Les députés à la Convention avaient décidé (septembre 1792) que la France serait désormais une République. Ensuite, écartant tout compromis, ils avaient jugé pour trahison et fait exécuter le roi (janvier 1793). Il était donc clair que le peuple était désormais le seul souverain admis. Au printemps 1793, un vaste débat a lieu pour définir la forme qu’aura le nouvel État républicain. Ce débat a lieu à la Convention mais aussi dans les sociétés populaires locales et les clubs, dans tout le pays. Des centaines de projets sont imprimés sur financement public et largement diffusés.
Le caractère massif et la durée exceptionnelle de la Révolution française, de 1789 à 1799, s’expliquent en bonne partie par la multiplicité et l’intensité de toutes les formes de vote et d’élection qui y ont été pratiquées (1). Depuis les assemblées locales du tiers-état de 1789 qui ont rédigé leurs cahiers de doléances, ce sont des assemblées régulières de citoyens qui ont, sous des formes très diverses, élu aussi bien toutes les administrations, les juges de tous niveaux, les directeurs des postes, les commissaires de police, les officiers de la garde nationale ou les syndics des gens de mer… et bien sûr les députés. Au total, peut-être un million de fonctionnaires publics.

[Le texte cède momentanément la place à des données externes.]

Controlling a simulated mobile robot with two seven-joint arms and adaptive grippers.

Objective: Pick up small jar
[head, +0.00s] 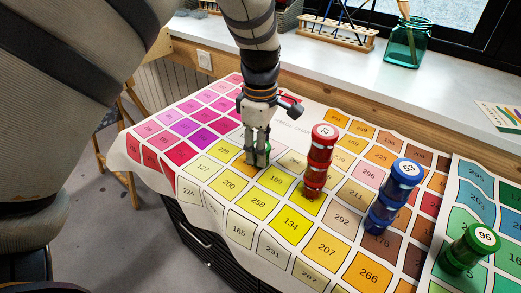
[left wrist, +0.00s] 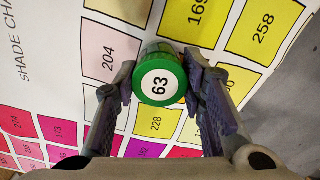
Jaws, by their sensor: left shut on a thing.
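A small round jar with a green lid and a white "63" label (left wrist: 160,84) is between the fingers of my left gripper (left wrist: 160,92) in the left wrist view. The fingers press on both sides of it. In the head view my left gripper (head: 257,158) points down at the chart cloth, and only a bit of green shows between its fingers. The jar is at the cloth's surface or very close above it; I cannot tell which. My right gripper is not in view.
A red jar shape (head: 317,162) stands just right of my left gripper. A blue one (head: 389,195) and a green one marked 96 (head: 468,249) stand farther right. All are on the numbered chart cloth (head: 310,118). A sill (head: 335,62) with a glass pot (head: 406,45) runs behind.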

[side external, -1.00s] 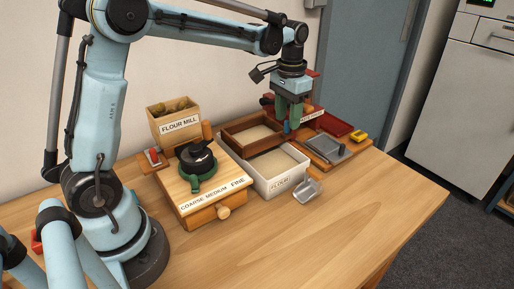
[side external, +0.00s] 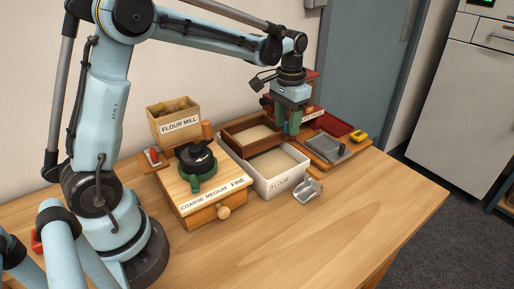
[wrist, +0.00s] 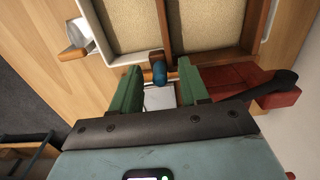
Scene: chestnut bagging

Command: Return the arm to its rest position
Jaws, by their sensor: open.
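My gripper (side external: 290,128) hangs over the back of the bench, pointing down, beside the wooden-framed tray (side external: 252,134). In the wrist view its two green fingers (wrist: 161,88) are apart. A blue-tipped knob (wrist: 159,72) on the tray's wooden frame (wrist: 208,52) shows between or just beyond the fingertips. I cannot tell if either finger touches it. No object is held. The arm reaches out to the right from its base at the left.
A white flour bin (side external: 282,178) and metal scoop (side external: 308,190) stand in front of the tray. The mill (side external: 205,188) and chestnut box (side external: 174,122) are left. A board with a grey plate (side external: 328,148), red tray (side external: 335,124) and yellow item (side external: 359,136) lies right. The front bench is clear.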

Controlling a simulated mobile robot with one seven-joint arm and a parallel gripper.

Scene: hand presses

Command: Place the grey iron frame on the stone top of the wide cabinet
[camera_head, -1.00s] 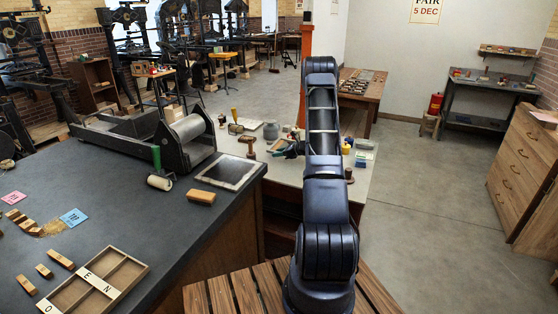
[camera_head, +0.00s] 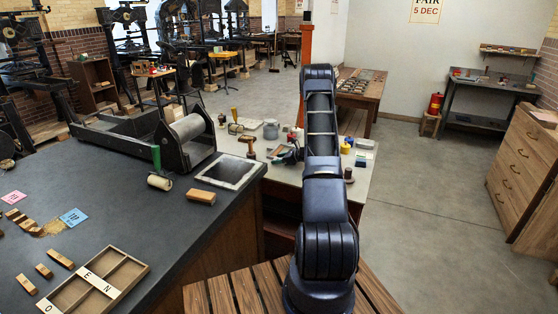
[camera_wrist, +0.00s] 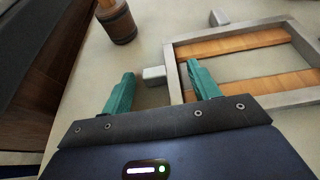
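The grey iron frame (camera_wrist: 177,73) lies flat on the pale tabletop in the wrist view, with wooden strips across its inside. Its right part is cut off by the picture edge. My gripper (camera_wrist: 160,72) is open, its two teal fingers apart. The frame's left bar and a small grey block (camera_wrist: 154,76) beside it show between the fingers; contact cannot be told. The dark stone top (camera_head: 120,205) of the wide cabinet fills the left.
On the stone top are a roller press (camera_head: 187,140), a pale-rimmed dark plate (camera_head: 231,171), a wooden block (camera_head: 201,197) and a letter tray (camera_head: 133,267). A bare patch lies in the middle. A barrel-shaped wooden tool (camera_wrist: 116,24) stands left of the frame.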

La discussion sur la nouvelle Constitution brasse donc des expériences récentes. Les gens de l’époque considèrent très majoritairement que, pour décider, pour élire, pour se prononcer, le peuple doit s’assembler. En termes d’époque, là où des hommes ne délibèrent pas ensemble, il n’y a point de vœu commun… C’est là une façon de raisonner que nous n’avons conservée que dans nos associations, mais elle était admise par des millions de gens. Parallèlement, à partir de l’adoption des cahiers de doléances, l’idée de mettre les revendications par écrit était restée très vivante : chaque fois que les citoyens s’assemblaient, ils avaient tendance à reprendre la parole et la plume et les assemblées de citoyens devenaient plus permanentes chaque fois qu’une crise de ravitaillement, une offensive militaire ou une rumeur menaçante les menaçaient.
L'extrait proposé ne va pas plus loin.